You're forgetting an important thing... the axial tilt stays pointing in the same direction during the whole orbit, not always tilted towards the parent star. This is why Earth gets seasons! This means that even if at day 0 your binary planets cannot eclipse each other, the same is not necessarily true at day 12. Eclipsing will therefore be seasonal with high-axial-tilt binary planets, but it will happen.

(you will probably get axial precession, but on Earth that cycle takes tens of thousands of years... there's no way it can happen during a single orbit)
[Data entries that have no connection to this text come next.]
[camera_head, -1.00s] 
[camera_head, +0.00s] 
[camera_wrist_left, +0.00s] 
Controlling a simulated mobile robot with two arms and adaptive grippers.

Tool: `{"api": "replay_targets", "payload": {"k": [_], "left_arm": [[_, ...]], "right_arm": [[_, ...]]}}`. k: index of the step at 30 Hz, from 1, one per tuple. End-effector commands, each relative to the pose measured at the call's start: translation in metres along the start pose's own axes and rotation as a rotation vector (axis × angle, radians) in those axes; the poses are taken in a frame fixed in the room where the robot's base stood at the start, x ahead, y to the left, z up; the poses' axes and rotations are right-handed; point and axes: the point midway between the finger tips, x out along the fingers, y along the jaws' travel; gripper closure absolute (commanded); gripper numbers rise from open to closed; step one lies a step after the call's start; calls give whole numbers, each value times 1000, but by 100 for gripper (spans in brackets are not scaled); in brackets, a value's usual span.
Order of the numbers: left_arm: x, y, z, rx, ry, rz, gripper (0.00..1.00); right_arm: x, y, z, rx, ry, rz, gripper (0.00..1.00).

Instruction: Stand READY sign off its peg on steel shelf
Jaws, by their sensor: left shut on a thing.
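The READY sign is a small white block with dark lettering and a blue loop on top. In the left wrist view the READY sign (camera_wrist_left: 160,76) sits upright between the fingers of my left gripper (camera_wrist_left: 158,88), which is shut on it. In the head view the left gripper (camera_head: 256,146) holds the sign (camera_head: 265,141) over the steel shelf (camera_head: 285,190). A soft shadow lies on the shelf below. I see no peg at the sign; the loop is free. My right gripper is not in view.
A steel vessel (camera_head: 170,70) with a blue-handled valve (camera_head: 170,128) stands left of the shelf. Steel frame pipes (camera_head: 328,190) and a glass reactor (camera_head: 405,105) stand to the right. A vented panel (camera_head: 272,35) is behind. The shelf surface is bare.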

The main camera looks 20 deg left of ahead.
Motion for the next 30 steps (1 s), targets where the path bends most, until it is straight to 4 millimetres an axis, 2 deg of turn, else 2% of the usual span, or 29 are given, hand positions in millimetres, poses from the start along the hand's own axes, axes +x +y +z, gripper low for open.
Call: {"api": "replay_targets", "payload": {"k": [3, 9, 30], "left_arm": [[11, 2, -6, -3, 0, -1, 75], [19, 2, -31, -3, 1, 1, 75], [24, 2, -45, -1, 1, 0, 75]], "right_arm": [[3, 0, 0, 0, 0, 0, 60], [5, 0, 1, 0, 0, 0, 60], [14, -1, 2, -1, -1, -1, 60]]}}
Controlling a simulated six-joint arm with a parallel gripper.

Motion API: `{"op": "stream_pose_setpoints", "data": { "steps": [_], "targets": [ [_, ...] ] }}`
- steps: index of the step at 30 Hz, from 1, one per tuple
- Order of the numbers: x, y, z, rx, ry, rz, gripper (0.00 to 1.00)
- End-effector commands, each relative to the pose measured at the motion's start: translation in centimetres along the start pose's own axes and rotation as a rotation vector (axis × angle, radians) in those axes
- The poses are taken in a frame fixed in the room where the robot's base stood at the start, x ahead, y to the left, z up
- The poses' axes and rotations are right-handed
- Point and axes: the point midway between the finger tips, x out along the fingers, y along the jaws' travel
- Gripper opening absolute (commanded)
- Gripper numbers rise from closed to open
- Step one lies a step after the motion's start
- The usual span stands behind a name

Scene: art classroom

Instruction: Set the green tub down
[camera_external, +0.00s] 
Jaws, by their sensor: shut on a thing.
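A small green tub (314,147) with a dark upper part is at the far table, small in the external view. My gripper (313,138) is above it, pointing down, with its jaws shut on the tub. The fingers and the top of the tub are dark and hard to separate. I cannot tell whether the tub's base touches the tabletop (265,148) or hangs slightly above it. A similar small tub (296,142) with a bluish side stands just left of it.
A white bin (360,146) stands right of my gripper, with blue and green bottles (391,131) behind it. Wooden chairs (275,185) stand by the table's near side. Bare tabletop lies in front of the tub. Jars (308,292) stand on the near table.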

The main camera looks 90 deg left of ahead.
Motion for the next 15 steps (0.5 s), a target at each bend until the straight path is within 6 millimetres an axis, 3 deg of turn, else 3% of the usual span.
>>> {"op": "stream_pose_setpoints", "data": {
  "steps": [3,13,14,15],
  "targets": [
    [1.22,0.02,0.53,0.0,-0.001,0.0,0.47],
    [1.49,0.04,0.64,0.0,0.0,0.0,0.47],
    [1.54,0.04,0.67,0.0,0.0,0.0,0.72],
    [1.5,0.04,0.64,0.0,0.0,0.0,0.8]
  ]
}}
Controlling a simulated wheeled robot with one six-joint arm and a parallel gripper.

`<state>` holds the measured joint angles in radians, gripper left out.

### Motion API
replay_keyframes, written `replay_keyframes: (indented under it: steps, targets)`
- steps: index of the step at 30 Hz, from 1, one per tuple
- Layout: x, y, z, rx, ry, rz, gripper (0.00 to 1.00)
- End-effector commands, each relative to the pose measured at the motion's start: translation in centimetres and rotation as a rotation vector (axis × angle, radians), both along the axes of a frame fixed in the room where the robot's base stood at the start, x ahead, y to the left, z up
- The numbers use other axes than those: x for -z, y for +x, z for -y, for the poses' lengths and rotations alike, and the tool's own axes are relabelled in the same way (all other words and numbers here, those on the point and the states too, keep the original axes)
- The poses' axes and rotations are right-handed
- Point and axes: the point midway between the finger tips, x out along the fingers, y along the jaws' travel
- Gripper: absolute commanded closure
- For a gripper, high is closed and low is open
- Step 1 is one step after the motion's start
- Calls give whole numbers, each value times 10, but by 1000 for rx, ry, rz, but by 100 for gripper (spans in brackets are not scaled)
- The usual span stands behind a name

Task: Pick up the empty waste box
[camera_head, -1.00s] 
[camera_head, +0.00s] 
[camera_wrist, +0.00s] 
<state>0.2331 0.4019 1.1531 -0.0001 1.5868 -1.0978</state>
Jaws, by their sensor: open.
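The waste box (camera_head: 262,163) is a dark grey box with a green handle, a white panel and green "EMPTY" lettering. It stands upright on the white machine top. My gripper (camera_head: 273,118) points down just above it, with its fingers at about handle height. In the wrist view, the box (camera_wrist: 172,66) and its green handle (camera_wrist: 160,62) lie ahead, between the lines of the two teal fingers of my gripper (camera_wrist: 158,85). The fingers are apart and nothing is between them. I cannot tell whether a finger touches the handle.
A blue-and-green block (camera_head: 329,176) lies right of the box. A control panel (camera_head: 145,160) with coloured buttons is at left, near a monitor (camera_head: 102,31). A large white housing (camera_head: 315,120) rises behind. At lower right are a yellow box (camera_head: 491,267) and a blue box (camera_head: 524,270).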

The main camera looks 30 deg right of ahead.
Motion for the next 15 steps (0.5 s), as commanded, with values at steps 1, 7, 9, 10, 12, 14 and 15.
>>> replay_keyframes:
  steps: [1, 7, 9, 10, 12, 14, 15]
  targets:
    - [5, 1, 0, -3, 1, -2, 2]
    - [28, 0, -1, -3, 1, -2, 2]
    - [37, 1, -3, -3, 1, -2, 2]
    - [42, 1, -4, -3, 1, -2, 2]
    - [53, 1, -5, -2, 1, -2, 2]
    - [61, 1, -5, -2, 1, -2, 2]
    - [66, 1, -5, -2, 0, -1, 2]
I guess P2 would be a crescent with the lower part in darkness

Not necessarily! Consider the real world example of the partial lunar eclipse. Here's a nice photo:

An image of a partial lunar eclipse howing the bright crescent of the moon lit directly by the sun, and the reddish portion of the moon illuminated by light scattered through Earth's atmosphere

(image credit Farhan Perdana (Blek))

There's a bright crescent where the sun is still directly illuminating the moon, sure... but there's also a wide area lit by light that's been refracted through the Earth's atmosphere (something that doesn't happen for Solar eclipses, because the Moon lacks an atmosphere). This is dominated by long wavelengths of light, hence the reddish tone. It illuminates quite a large area of the moon, but how much of your planet would be illuminated in this way is hard to tell without reaching for a simulator. Earth is a less neutral color than the moon, but at the very least visible cloud systems (of which there are probably quite a few) should dim and redden during the partial eclipse.

Simulation though is probably what you really need. Setting such a thing up is a bit of a hassle to start with, but it will massively help visualising stuff.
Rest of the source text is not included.